# [Work to do]
Below are records. Copy every line with "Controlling" in it.

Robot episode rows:
** begin **

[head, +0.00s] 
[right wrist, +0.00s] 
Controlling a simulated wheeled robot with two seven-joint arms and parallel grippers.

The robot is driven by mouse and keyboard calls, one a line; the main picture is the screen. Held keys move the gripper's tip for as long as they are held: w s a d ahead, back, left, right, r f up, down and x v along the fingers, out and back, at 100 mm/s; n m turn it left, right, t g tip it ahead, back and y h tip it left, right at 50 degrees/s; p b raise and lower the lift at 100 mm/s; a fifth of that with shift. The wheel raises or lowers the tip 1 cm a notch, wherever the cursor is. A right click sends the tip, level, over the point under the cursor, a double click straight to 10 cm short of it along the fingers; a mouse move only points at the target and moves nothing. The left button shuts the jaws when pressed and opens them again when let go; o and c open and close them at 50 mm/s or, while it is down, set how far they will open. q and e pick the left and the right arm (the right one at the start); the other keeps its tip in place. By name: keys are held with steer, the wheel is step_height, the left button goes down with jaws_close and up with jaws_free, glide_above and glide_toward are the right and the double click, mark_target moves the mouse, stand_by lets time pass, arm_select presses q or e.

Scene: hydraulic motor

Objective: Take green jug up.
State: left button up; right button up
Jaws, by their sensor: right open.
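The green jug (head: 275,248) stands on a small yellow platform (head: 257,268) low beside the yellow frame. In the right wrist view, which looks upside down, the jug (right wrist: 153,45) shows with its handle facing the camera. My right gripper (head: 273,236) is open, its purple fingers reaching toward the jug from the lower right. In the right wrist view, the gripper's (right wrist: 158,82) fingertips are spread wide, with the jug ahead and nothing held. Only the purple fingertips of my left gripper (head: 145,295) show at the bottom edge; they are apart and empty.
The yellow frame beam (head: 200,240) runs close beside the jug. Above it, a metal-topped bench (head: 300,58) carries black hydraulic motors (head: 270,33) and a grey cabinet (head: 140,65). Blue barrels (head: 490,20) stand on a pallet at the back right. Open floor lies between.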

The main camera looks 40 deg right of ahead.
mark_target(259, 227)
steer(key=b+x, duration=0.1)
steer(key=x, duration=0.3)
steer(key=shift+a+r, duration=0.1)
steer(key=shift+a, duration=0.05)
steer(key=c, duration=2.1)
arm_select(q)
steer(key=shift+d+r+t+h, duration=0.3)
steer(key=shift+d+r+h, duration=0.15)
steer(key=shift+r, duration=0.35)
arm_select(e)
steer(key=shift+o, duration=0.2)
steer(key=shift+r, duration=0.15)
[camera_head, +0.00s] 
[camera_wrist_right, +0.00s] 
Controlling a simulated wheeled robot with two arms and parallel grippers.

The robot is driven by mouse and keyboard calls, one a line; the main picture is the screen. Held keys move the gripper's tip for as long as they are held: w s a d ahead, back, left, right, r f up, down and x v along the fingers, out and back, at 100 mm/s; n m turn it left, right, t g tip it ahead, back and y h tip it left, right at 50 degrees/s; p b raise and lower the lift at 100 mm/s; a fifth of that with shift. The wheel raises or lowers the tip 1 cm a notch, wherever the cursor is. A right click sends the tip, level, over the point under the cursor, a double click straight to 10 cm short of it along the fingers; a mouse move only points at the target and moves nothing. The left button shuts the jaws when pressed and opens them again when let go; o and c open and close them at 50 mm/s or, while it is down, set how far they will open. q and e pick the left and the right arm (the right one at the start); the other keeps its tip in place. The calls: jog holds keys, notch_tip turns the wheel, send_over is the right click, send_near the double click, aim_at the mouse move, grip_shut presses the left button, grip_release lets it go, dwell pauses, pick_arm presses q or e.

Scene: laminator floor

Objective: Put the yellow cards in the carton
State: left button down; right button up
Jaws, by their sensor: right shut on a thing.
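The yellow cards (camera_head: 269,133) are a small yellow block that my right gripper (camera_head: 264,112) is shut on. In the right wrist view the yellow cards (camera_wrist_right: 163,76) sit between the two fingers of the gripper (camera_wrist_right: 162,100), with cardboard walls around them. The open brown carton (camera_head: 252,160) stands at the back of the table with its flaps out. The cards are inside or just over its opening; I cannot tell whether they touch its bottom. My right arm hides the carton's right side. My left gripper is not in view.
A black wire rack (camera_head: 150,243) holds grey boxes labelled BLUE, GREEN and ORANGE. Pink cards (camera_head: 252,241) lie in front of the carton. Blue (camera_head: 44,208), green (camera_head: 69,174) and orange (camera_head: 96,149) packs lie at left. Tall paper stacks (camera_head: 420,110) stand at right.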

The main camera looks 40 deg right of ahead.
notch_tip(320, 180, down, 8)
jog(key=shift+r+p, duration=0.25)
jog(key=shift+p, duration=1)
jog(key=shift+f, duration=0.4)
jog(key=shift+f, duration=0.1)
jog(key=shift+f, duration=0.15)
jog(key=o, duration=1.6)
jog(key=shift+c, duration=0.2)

** end **

# [Answer below]
Controlling a simulated wheeled robot with two seven-joint arms and parallel grippers.
Controlling a simulated wheeled robot with two arms and parallel grippers.

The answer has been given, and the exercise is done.